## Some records
.....

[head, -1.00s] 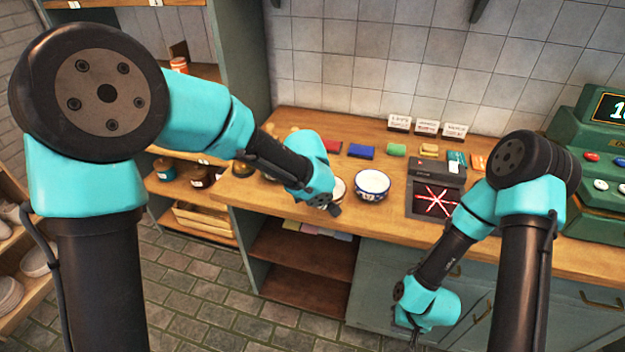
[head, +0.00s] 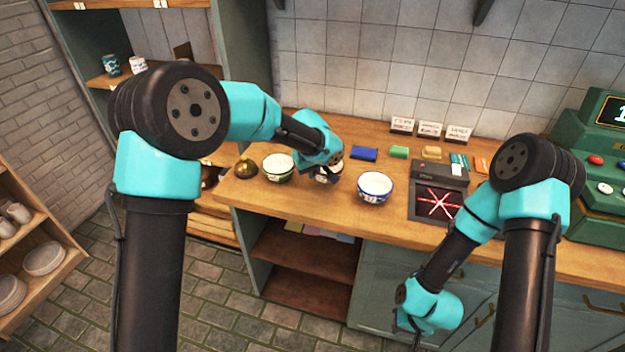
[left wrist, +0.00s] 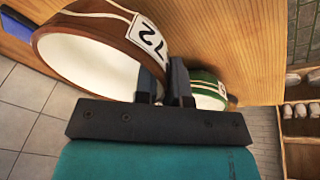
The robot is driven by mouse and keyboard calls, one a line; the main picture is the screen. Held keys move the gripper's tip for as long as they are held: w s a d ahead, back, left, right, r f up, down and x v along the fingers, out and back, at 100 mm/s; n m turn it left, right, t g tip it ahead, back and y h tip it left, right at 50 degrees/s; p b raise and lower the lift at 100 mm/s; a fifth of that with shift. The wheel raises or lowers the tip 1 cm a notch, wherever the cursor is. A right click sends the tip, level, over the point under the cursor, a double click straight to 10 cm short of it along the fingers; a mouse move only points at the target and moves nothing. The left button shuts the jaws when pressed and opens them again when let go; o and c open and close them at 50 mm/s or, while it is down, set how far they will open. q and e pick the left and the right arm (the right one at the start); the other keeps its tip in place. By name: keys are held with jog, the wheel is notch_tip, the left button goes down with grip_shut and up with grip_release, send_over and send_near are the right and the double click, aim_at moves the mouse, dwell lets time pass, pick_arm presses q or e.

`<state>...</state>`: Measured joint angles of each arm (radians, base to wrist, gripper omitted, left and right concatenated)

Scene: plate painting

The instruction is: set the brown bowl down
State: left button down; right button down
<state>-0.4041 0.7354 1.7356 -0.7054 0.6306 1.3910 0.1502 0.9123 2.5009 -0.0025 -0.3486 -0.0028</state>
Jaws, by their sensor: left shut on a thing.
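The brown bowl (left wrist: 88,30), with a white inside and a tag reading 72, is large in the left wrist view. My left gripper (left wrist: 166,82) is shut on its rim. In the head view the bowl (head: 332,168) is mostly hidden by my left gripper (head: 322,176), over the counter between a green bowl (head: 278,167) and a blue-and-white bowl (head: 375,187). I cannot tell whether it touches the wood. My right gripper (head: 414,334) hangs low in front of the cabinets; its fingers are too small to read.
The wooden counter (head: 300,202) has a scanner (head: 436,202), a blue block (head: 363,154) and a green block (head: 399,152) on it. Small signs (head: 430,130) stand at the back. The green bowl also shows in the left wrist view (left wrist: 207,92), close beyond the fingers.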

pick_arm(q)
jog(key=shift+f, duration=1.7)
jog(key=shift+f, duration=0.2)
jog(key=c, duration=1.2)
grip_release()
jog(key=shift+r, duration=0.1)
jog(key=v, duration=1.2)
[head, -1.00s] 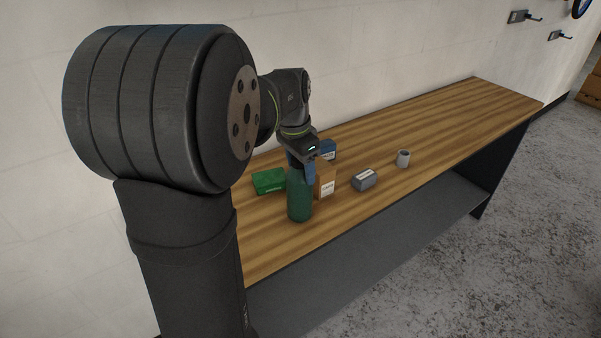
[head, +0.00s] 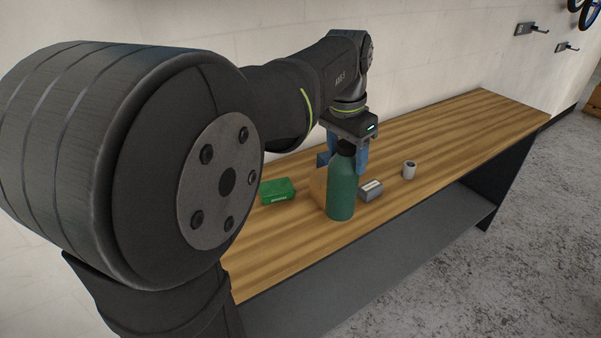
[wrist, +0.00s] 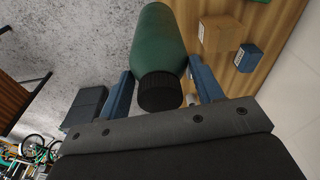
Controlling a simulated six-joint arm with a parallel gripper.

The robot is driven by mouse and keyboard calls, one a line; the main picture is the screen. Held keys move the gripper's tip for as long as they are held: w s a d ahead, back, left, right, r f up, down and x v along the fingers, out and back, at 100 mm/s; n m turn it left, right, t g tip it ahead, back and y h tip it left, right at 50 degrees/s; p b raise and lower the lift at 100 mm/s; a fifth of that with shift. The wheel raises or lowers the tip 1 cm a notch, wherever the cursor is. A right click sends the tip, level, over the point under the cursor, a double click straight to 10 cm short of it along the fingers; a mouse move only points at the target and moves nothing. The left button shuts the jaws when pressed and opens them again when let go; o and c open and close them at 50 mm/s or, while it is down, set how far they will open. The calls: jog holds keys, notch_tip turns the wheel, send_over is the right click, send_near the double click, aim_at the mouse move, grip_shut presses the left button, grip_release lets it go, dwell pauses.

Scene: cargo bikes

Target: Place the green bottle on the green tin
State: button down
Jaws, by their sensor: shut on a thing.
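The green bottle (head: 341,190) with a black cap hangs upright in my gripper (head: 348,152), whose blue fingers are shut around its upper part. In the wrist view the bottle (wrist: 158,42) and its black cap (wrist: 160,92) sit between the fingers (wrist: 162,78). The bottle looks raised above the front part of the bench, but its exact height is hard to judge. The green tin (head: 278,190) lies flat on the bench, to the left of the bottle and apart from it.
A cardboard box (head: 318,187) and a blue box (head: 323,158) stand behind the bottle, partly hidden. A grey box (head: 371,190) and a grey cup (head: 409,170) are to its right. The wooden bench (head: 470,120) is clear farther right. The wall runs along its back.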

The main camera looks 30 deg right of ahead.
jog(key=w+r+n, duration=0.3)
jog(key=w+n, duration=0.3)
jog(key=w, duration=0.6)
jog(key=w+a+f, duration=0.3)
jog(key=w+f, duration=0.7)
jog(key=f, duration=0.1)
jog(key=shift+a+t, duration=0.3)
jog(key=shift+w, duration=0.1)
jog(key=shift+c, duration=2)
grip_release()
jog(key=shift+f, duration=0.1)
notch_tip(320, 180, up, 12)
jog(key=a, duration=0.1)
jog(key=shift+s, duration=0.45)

.....

## Objective
Each record must be quoted in full and exactly. Do not include the pictures.

## Solution to this task
[head, -1.00s] 
[head, +0.00s] 
[left wrist, +0.00s] 
The robot is driven by mouse and keyboard calls, one a line; the main picture is the screen. Held keys move the gripper's tip for as long as they are held: w s a d ahead, back, left, right, r f up, down and x v along the fingers, out and back, at 100 mm/s; n m turn it left, right, t g tip it ahead, back and y h tip it left, right at 50 degrees/s; p b raise and lower the lift at 100 mm/s; a fifth of that with shift. The wheel raises or lowers the tip 1 cm a notch, wherever the cursor is. A right click sends the tip, level, over the point under the cursor, a double click straight to 10 cm short of it along the fingers; a mouse move only points at the target and moves nothing. The left button shuts the jaws when pressed and opens them again when let go; o and c open and close them at 50 mm/s or, while it is down, set how far they will open. q and e pick the left and the right arm (the right one at the start); the other keeps its tip in place. By name: keys are held with jog, the wheel is notch_tip, the left button goes down with grip_shut and up with grip_release, send_over and send_near are the right and the double click, aim_at moves the mouse, dwell lets time pass, pick_arm presses q or e.

`<state>...</state>`: Measured joint angles of each arm (radians, base to wrist, gripper omitted, left and right concatenated)

Scene: plate painting

The instruction is: set the brown bowl down
State: left button down; right button down
<state>-0.4041 0.7354 1.7356 -0.7054 0.6306 1.3910 0.1502 0.9123 2.5009 -0.0025 -0.3486 -0.0028</state>
Jaws, by their sensor: left shut on a thing.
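The brown bowl (left wrist: 88,30), with a white inside and a tag reading 72, is large in the left wrist view. My left gripper (left wrist: 166,82) is shut on its rim. In the head view the bowl (head: 332,168) is mostly hidden by my left gripper (head: 322,176), over the counter between a green bowl (head: 278,167) and a blue-and-white bowl (head: 375,187). I cannot tell whether it touches the wood. My right gripper (head: 414,334) hangs low in front of the cabinets; its fingers are too small to read.
The wooden counter (head: 300,202) has a scanner (head: 436,202), a blue block (head: 363,154) and a green block (head: 399,152) on it. Small signs (head: 430,130) stand at the back. The green bowl also shows in the left wrist view (left wrist: 207,92), close beyond the fingers.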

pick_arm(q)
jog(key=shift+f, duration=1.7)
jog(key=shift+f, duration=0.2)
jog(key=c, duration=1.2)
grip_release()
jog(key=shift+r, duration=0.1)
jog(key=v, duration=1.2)
[head, -1.00s] 
[head, +0.00s] 
[wrist, +0.00s] 
Controlling a simulated six-joint arm with a parallel gripper.

The robot is driven by mouse and keyboard calls, one a line; the main picture is the screen. Held keys move the gripper's tip for as long as they are held: w s a d ahead, back, left, right, r f up, down and x v along the fingers, out and back, at 100 mm/s; n m turn it left, right, t g tip it ahead, back and y h tip it left, right at 50 degrees/s; p b raise and lower the lift at 100 mm/s; a fifth of that with shift. The wheel raises or lowers the tip 1 cm a notch, wherever the cursor is. A right click sends the tip, level, over the point under the cursor, a double click straight to 10 cm short of it along the fingers; a mouse move only points at the target and moves nothing. The left button shuts the jaws when pressed and opens them again when let go; o and c open and close them at 50 mm/s or, while it is down, set how far they will open. The calls: jog holds keys, notch_tip turns the wheel, send_over is the right click, send_near the double click, aim_at the mouse move, grip_shut presses the left button, grip_release lets it go, dwell pauses.

Scene: cargo bikes

Target: Place the green bottle on the green tin
State: button down
Jaws, by their sensor: shut on a thing.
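The green bottle (head: 341,190) with a black cap hangs upright in my gripper (head: 348,152), whose blue fingers are shut around its upper part. In the wrist view the bottle (wrist: 158,42) and its black cap (wrist: 160,92) sit between the fingers (wrist: 162,78). The bottle looks raised above the front part of the bench, but its exact height is hard to judge. The green tin (head: 278,190) lies flat on the bench, to the left of the bottle and apart from it.
A cardboard box (head: 318,187) and a blue box (head: 323,158) stand behind the bottle, partly hidden. A grey box (head: 371,190) and a grey cup (head: 409,170) are to its right. The wooden bench (head: 470,120) is clear farther right. The wall runs along its back.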

The main camera looks 30 deg right of ahead.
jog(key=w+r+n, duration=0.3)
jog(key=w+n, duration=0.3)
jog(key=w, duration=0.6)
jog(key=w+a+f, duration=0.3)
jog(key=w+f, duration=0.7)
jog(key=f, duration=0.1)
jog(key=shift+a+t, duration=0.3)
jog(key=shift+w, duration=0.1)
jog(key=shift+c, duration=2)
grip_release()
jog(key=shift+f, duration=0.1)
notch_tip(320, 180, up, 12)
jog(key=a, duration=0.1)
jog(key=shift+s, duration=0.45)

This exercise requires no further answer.